Lego The Incredibles Developer: 'Video Games Stimulate the Imagination of Kids'
Executive Producer Nick Ricks talks about how kids influence Lego games and how to 'play well' as a family.
Fact: Kids and parents love to love Lego games. The company responsible for those colorful plastic bricks that delight kids’ minds (and torture parents’ feet) has managed to find the near-perfect formula for creating a game that combines popular characters with a game experience that’s easy enough for kids to play, but fun enough to get grown-ups in on the action.
Lego The Incredibles, a new game released alongside the new Incredibles 2 film from Pixar, tells the story of both of the Incredibles movies together, with the Parr family teaming up to fight crime while learning how to be a better family. The entire game can be played solo or cooperatively, and it takes you through a main story mission, scads of side missions, and -- when you want to take a break from playing the hero -- there’s always the option to run around and bust up the Lego scenery.
Nick Ricks, Executive Producer of TT Games, tells SuperParent how kids -- including his own -- helped craft Lego The Incredibles and how to help your family maintain healthy gaming habits.
What do you think is the secret sauce that makes Lego video games so inherently lovable for everyone -- kids, families, parents, non-parents?
It’s the blending of incredible stories, characters, and locations with the inherent properties of Lego play; discovery, imagination, expression, etc. that we hope produces an engaging formula for all family members.
How do your kids factor into the games that you make? Have they changed the way you approach games?
I’m delighted to say I do have a boy and a girl, and it had been fascinating watching how their development impacts how their Lego play, both digitally and physically. Perhaps the most obvious impact of this is the consideration that, with our aims of appealing to gamers both young and old, we need to include differing challenges for our diverse audience.

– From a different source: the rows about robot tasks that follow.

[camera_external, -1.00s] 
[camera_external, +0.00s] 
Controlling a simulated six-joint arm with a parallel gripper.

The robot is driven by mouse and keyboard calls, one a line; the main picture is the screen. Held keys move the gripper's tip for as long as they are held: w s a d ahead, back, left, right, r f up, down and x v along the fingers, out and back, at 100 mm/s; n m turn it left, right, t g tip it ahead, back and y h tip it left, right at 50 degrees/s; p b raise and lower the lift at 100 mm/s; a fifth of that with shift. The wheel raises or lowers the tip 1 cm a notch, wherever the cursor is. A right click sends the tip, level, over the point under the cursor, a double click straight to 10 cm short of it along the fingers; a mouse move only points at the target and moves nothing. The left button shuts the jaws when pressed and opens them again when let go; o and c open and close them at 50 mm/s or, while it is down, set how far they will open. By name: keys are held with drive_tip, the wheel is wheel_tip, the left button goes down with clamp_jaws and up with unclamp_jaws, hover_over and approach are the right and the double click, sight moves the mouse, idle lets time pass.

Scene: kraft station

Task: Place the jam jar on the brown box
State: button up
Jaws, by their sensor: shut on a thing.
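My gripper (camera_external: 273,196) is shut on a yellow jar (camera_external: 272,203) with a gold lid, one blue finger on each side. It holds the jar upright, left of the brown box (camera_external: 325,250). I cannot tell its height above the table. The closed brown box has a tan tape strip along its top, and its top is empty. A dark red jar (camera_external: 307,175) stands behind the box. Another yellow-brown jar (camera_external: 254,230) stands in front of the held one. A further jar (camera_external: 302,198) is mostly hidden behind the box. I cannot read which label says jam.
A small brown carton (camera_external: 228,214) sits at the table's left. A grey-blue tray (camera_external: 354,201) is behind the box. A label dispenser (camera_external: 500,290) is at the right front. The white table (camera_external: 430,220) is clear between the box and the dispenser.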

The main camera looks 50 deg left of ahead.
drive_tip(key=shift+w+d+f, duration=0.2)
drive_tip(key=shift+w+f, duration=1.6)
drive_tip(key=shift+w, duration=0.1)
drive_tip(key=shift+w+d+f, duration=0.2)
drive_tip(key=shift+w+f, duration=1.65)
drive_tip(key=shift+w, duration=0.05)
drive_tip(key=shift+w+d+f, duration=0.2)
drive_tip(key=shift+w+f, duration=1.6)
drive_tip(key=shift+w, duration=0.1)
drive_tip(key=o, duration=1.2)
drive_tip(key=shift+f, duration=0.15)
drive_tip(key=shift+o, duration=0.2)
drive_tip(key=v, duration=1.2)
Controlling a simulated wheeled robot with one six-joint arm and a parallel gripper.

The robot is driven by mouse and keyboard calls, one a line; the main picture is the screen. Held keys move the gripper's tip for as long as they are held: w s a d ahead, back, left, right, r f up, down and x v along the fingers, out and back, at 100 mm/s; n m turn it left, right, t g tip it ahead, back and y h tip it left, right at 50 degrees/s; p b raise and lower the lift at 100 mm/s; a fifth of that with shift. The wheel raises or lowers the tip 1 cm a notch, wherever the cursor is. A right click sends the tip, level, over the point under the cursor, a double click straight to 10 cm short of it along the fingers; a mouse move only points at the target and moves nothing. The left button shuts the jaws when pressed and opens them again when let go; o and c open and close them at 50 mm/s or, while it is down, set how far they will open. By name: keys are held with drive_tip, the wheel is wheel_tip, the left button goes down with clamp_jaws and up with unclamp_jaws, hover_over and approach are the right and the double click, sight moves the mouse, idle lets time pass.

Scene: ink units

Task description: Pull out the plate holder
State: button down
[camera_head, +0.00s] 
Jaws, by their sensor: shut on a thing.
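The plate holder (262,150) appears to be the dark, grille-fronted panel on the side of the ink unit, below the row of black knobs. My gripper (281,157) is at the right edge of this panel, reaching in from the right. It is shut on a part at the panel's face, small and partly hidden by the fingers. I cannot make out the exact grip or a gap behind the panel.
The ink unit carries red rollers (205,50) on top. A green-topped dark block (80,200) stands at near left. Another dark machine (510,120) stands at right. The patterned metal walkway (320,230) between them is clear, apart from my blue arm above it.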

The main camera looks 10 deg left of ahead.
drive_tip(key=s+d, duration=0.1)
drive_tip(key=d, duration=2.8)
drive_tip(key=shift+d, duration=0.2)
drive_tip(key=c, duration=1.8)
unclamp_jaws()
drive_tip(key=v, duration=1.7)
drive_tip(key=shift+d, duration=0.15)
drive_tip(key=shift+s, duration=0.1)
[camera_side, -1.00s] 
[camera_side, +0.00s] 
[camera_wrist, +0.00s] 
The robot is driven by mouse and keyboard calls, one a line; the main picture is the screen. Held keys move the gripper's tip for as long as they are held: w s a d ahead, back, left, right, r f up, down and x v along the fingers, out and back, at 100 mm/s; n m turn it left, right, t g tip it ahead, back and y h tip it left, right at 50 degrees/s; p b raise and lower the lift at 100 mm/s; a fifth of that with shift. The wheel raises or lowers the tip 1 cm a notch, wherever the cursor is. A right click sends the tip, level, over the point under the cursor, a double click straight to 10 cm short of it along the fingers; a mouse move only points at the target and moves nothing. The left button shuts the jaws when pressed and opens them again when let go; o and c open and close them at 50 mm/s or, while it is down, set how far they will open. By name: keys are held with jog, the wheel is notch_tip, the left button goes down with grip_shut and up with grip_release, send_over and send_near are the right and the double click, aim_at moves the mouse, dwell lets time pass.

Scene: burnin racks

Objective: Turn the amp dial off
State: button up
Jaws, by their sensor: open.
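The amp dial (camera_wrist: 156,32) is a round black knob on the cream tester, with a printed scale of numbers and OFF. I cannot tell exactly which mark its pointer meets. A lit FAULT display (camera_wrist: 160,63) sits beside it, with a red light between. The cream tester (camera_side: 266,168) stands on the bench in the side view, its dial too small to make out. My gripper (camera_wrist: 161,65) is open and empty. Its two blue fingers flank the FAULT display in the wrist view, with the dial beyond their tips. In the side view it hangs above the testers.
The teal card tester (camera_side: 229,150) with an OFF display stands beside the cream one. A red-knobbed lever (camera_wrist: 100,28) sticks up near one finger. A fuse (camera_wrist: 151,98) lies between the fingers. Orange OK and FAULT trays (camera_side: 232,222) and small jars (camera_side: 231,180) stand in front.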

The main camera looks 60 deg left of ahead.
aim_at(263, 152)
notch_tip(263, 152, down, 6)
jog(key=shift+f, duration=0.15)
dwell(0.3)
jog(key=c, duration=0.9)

What a six year old will enjoy is quite different to a child even only a few years older. As such we ensure that the main story sections of the game are balanced and intuitively designed so that kids of any age can experience the narrative, re-told with Lego bricks.
Do you have any good stories about kids or families playtesting this game? Any particular wisdom gained from their feedback?

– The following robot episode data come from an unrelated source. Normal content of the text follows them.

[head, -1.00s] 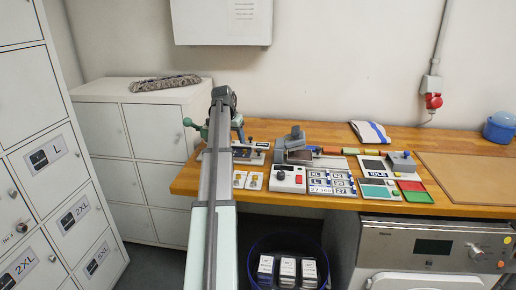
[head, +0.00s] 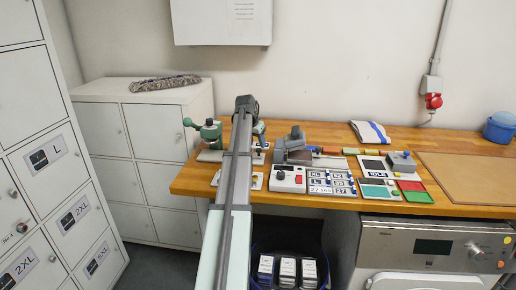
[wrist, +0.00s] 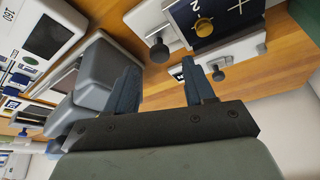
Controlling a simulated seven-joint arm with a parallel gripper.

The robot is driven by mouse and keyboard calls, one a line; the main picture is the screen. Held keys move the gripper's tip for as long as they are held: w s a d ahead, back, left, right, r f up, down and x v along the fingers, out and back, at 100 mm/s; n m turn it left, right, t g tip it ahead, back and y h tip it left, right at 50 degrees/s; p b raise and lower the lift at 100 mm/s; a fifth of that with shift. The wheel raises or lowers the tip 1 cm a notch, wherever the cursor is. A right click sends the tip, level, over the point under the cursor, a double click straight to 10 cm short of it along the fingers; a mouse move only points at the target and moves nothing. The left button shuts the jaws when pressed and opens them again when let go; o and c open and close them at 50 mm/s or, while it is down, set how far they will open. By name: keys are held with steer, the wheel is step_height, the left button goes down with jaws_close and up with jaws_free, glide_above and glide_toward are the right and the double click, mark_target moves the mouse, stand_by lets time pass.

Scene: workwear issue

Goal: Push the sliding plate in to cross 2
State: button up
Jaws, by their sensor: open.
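In the wrist view, a dark blue plate (wrist: 228,14) with white cross marks, a figure 2 and a brass knob (wrist: 204,26) sits on a pale base (wrist: 236,48) at the top right. I take it for the sliding plate. My gripper (wrist: 160,66) is open, its two dark fingers apart and nothing between them. The plate and knob show beyond the right finger; I see no contact. In the head view, my gripper (head: 248,106) is over the left part of the bench, and my arm hides most of the plate's fixture.
A grey machine (head: 297,152) stands just right of my arm, with a control box (head: 287,180) in front. A green press (head: 210,134) stands on the left. Label plates (head: 330,181) and coloured trays (head: 412,187) lie further right on the wooden bench (head: 350,138).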

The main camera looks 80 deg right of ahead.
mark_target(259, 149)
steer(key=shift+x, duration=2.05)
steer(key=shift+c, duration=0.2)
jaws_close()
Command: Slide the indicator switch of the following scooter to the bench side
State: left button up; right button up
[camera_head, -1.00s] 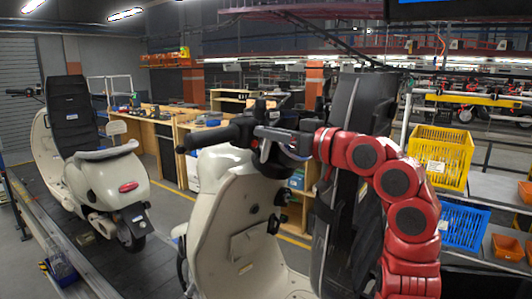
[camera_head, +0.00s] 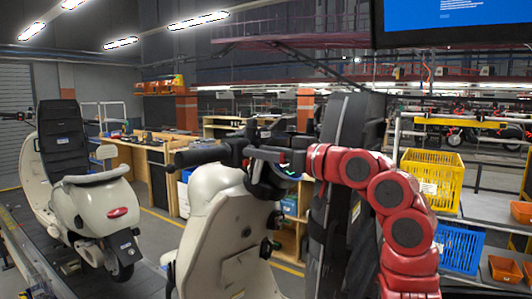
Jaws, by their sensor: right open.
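A cream scooter (camera_head: 225,245) stands nearest me, its dark handlebar grip (camera_head: 200,156) pointing left. My right gripper (camera_head: 252,153), on a red arm from the right, is at the handlebar's controls, beside the inner end of that grip. Its jaws are open; dark fingers against dark controls hide whether they touch. The indicator switch is too small and covered to make out. A second cream scooter (camera_head: 92,205) with a black seat stands further off at the left, its tail toward me. My left gripper is not in view.
Wooden benches (camera_head: 150,155) stand behind the scooters. A tall dark padded piece (camera_head: 345,135) rises just behind my right arm. At right are a yellow crate (camera_head: 432,178), a blue crate (camera_head: 458,247) and orange bins. A screen (camera_head: 455,18) hangs at top right.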

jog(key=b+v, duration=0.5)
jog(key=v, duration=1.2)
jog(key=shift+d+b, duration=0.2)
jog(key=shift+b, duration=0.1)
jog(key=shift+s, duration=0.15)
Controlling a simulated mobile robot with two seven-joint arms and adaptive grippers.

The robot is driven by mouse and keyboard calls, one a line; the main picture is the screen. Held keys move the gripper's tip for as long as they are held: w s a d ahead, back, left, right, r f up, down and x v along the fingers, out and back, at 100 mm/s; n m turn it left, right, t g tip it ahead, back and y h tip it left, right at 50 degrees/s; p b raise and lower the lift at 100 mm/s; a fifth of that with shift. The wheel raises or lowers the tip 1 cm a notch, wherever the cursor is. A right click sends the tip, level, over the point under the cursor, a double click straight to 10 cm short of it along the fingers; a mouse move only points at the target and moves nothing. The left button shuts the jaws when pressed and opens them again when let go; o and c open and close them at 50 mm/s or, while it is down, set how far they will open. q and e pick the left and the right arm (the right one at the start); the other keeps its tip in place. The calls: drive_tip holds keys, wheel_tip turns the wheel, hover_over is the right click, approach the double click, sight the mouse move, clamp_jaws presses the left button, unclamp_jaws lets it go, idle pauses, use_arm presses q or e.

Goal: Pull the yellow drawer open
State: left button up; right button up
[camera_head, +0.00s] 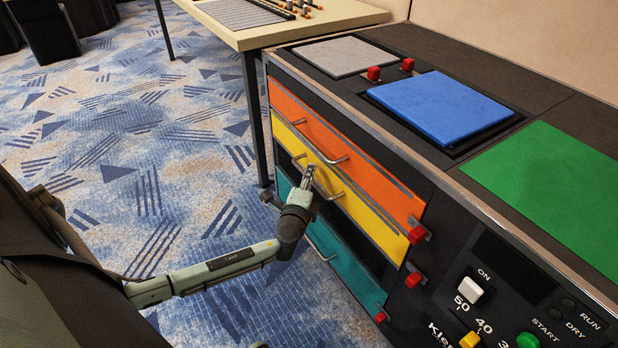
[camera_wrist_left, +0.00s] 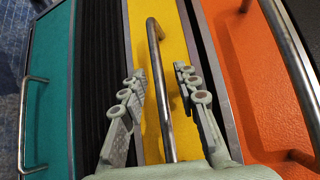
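The yellow drawer (camera_head: 372,218) is the middle coloured front of the dark cabinet, between an orange and a teal front. Its metal bar handle (camera_wrist_left: 161,90) runs between the two fingers of my left gripper (camera_wrist_left: 158,85) in the left wrist view. The fingers are apart, one on each side of the bar, with a visible gap to it. In the head view my left gripper (camera_head: 309,170) is at the yellow drawer's handle and hides part of it. The yellow front looks about in line with the orange one. My right gripper is not in view.
The orange drawer (camera_head: 340,142) is above and the teal drawer (camera_head: 345,268) below, each with a bar handle. Red blocks (camera_head: 416,235) sit near the drawers' right ends. A control panel (camera_head: 520,300) is at the right. Carpeted floor (camera_head: 130,150) left of the cabinet is clear.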

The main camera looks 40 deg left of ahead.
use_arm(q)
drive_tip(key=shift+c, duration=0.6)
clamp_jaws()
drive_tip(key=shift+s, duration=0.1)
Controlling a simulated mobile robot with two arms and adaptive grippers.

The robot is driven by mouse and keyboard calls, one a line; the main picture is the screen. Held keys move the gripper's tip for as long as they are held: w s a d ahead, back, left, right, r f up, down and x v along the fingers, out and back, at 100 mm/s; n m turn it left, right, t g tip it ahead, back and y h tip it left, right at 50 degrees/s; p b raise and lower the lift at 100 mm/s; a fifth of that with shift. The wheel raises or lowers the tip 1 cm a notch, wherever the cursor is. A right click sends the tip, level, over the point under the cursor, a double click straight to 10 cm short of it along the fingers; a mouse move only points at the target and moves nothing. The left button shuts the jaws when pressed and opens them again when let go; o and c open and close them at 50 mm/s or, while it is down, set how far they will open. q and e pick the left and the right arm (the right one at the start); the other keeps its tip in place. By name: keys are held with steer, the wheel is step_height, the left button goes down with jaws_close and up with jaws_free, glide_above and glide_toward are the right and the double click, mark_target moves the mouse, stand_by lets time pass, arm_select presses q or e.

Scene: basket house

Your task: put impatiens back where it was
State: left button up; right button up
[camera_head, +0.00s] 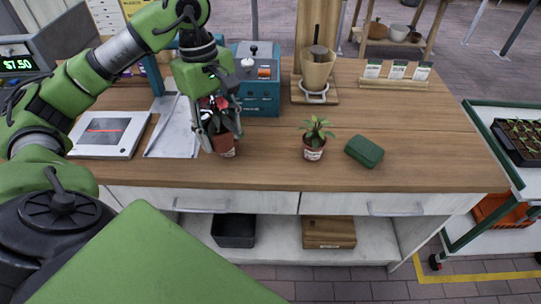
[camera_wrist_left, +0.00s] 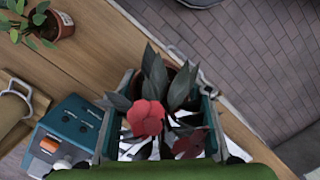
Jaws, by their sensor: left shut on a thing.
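The impatiens, a plant with dark leaves and red flowers in a terracotta pot (camera_head: 224,146), is at the left-middle of the wooden counter. My left gripper (camera_head: 221,126) comes down over it from above and is shut on it. The gripper hides part of the leaves, and I cannot tell whether the pot's base touches the counter. In the left wrist view the red flower (camera_wrist_left: 146,118) and grey-green leaves fill the space between the fingers, with the pot partly hidden behind them. My right gripper is not in view.
On the counter (camera_head: 420,150) stand another potted plant (camera_head: 314,147), a green pouch (camera_head: 364,151), a teal machine (camera_head: 257,85), a beige cup on a wooden stand (camera_head: 317,72), a clipboard (camera_head: 174,135) and a white flat device (camera_head: 108,136).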

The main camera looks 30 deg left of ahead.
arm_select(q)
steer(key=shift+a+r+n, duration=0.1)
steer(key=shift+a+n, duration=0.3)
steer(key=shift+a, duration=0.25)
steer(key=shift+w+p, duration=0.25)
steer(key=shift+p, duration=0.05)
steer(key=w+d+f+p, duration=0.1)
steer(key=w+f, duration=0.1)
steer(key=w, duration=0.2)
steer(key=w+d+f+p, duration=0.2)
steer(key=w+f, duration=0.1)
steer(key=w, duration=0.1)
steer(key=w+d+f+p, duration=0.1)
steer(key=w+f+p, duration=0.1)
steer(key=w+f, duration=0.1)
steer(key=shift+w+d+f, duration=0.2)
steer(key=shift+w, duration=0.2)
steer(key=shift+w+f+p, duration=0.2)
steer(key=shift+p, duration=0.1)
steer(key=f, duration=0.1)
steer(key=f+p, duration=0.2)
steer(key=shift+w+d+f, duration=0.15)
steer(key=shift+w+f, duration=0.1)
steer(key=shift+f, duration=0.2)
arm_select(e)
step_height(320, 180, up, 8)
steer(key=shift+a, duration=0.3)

More often than not, we are completely surprised by how a child will approach an encounter or puzzle, which is a humbling and rewarding experience in and of itself. Young gamers simply haven’t learned what’s considered “normal” in games, and resultantly are entirely instinctive in their approach. For example, often we will see that children ignore the traditional left-to-right progression we planned in a level because they’re fascinated by the nice and shiny (although entirely incidental) Lego object we’ve placed innocuously in the background. As such our assumptions as game designers are continuously challenged by these bright and enquiring minds, which is immensely rewarding.
Why do video games have such a bad reputation? What can we do about it?
I think that with many things, too much or unrestricted access to video games can be unhelpful. However, as part of an active and healthy lifestyle, video games stimulate the imagination of kids, allowing them to actively take a role in their favorite movies or TV shows, defeat their favorite villains, or travel to worlds undreamed. I concede that these can be so compelling that, if the level or duration of activity is left solely to the child, games can be over stimulating or lead to a more sedentary lifestyle. But, the same is true for TV, video streaming, even novels to some extent, and moderation needs to be set by the parent or guardian.
As for a remedy to this situation, I can naturally only speak for the approach taken in our games. The word “Lego" is a contraction of a Danish phrase; “leg godt” meaning ‘play well’, and having young gamers and their families playing well together has always been at the core of what we’re trying to achieve.
Do you have any advice for kids who might want to make games when they grow up?
I think the video game industry is an extraordinarily exciting, diverse, and growing sector that kids should definitely be encouraged to consider as a career. The roles, and corresponding required skills, are so diverse that anyone can find a job in which they can be challenged and fulfilled. Clearly programming or digital arts and animation are some of the more obvious choices, but equally the industry is mature enough now that new roles emerge all the time.
Community managers, website hosts, journalists, data analysts, even professional tournament players all contribute to what is an ever-growing industry that now exceeds $100 billion in annual revenue. If you’re passionate about games, there will be a role where your skills match, and you can contribute to the entertainment medium of the 21st century. It just takes hard work, commitment, and a belief in yourself.